Management, economics, tourism, number crunching, law, communications, electronic commerce – you pick your combination.

If you want, you can expand your horizons with languages or other disciplines.

Theresa Gattung did – she got a double major in economics and marketing and threw politics and Japanese into the mix.

The university’s longtime liberal approach to integrated learning is a winner.


Idea No.6 is commit to Peak Performance.
 What is Peak Performance? Peak Performance is a cultural framework for sustained success in organisations.

I helped develop the theory of Peak Performance with my colleagues Mike Pratt, Clive Gilson and Ed Weymes here at the Waikato Management School.
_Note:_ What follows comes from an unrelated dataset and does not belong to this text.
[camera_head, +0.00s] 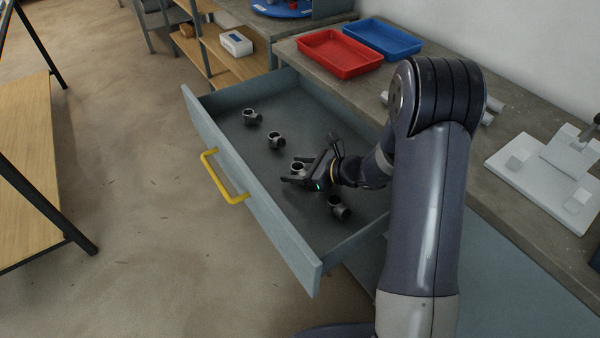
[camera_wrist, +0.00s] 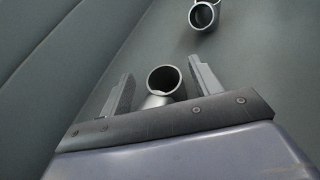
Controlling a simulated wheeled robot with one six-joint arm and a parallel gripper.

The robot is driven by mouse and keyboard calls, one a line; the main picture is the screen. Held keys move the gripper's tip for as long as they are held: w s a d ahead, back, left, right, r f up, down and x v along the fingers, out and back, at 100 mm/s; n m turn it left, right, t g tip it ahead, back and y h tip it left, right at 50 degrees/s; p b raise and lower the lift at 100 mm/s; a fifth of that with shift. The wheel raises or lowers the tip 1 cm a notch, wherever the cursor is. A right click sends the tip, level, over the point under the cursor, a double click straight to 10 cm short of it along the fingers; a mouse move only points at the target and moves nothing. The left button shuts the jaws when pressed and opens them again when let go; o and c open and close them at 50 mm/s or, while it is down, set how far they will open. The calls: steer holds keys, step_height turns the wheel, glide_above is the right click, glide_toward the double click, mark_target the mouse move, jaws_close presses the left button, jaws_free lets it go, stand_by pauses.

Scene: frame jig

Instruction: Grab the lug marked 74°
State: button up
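Several grey pipe-like lugs lie in a row in the open drawer (camera_head: 245,106). In the head view they are a far lug (camera_head: 252,117), a second lug (camera_head: 276,140), a third lug (camera_head: 299,167) at my gripper, and a near lug (camera_head: 338,208). My gripper (camera_head: 291,173) is low in the drawer with its fingers apart. In the wrist view the third lug (camera_wrist: 164,83) stands between the two open fingers (camera_wrist: 160,84), with visible gaps on both sides. Another lug (camera_wrist: 203,16) lies beyond the fingertips. No 74° marking is readable on any lug.
The drawer has a yellow handle (camera_head: 222,178) on its front wall. A red tray (camera_head: 340,54) and a blue tray (camera_head: 383,38) sit on the bench above. A light grey fixture (camera_head: 545,175) stands on the bench at the right. Drawer walls surround my gripper.

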I teach Peak Performance at Cambridge. It’s now being taught at the very highest levels of global companies like Procter & Gamble and Toyota.

Peak Performance outstrips all the tiresome management orthodoxies that lacerate my soul: restructuring; reengineering; centralising; decentralising – the endless -ing list.

It’s relevant to you because the core of peak performance is the commitment to surpass past achievements – even when you’ve reached the top.

Rob Waddell is one of our peak performers. He graduated in 1998 with a BMS. Rob got first class honours with a double major in marketing and Japanese.

The key to Peak Performance is inspiration.

If you want to build your business to Peak Performance, you’re going to have to be an inspirational player.

You’re going to have to give a damn when others give up.

Be open to inspiration. It’s the great motivator. It mainlines into your human potential.

Cultivate inspiration and you can achieve Peak Performance.

Forget management – doing things right, forget leadership – doing the right things – it’s all about inspiration. Inspiring everyone to be the best they can be!

I believe you’ll find here at Waikato the inspiration you need to be the best you can be.